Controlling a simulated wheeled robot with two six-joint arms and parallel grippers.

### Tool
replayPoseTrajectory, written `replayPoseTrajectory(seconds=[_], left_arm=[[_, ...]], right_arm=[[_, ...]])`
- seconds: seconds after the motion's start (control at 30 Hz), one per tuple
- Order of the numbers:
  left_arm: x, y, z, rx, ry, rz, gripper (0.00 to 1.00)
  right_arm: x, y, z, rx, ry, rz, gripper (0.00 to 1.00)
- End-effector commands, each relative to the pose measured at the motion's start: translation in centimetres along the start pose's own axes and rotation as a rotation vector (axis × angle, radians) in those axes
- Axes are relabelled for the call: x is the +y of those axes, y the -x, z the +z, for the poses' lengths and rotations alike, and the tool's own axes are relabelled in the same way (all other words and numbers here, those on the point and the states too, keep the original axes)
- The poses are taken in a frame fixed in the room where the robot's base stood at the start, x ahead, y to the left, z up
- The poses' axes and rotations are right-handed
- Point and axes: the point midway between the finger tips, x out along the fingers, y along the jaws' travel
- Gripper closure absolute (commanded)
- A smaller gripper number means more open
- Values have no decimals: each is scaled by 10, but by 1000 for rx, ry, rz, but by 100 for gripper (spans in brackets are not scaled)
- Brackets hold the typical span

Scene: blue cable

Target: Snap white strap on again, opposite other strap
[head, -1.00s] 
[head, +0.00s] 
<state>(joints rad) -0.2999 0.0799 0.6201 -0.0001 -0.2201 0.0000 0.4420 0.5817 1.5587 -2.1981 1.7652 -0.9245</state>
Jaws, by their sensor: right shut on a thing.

=== WRITTEN EXERCISE ===
Give again only the lines of the material above that run from the one with "[head, +0.00s]" through the end, both included, exactly as they appear.

=== FINISHED ANSWER ===
[head, +0.00s] 
<state>(joints rad) -0.2999 0.0799 0.6201 -0.0001 -0.2201 0.0000 0.4420 0.5817 1.5587 -2.1981 1.7652 -0.9245</state>
Jaws, by their sensor: right shut on a thing.

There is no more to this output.